Below is a listing; restate from it, character for character, the lines beginning at the line holding "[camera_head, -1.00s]" and ending at the line holding "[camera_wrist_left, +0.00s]", both included.

=== Provided material ===

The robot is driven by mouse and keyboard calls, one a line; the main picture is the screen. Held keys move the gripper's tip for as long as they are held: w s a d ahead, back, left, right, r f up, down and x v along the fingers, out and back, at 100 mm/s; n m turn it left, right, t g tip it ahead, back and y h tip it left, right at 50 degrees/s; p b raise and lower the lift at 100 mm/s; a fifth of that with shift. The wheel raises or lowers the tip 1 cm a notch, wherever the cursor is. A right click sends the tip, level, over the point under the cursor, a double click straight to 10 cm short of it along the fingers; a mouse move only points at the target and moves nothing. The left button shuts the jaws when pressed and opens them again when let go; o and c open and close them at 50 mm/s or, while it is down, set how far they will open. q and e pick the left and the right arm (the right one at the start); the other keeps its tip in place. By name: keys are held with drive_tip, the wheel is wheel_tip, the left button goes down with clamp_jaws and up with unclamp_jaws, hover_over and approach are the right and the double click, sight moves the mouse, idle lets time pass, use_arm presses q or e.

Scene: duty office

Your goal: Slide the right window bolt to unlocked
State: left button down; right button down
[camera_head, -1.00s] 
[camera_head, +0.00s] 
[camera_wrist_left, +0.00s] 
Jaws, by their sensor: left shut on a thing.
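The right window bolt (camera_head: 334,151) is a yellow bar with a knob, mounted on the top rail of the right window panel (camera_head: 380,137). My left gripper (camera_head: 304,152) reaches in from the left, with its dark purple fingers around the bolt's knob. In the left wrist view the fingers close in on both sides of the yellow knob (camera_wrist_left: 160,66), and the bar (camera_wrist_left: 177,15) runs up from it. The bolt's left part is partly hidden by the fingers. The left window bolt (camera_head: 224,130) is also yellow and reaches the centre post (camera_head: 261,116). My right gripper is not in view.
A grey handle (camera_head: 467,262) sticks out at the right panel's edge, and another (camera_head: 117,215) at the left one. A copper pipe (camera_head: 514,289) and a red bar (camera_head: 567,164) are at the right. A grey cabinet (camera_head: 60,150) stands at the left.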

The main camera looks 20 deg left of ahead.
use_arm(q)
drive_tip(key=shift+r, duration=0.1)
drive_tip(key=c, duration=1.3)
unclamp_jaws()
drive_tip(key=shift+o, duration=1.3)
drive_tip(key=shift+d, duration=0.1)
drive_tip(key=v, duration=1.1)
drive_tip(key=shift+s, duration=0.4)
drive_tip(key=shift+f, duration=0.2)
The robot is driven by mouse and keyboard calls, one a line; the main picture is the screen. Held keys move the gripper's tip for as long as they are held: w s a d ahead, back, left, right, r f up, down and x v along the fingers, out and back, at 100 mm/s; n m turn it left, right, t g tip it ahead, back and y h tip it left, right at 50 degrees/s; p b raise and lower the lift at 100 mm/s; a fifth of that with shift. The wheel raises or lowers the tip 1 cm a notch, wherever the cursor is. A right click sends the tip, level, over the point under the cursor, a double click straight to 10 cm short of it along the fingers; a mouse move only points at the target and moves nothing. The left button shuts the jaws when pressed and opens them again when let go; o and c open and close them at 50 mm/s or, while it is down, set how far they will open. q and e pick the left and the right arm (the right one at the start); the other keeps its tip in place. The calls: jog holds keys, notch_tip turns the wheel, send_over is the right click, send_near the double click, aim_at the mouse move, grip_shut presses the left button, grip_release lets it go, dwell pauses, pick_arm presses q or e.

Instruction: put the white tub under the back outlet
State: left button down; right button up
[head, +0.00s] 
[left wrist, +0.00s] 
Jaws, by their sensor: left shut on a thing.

===

Answer to this task:
[camera_head, -1.00s] 
[camera_head, +0.00s] 
[camera_wrist_left, +0.00s] 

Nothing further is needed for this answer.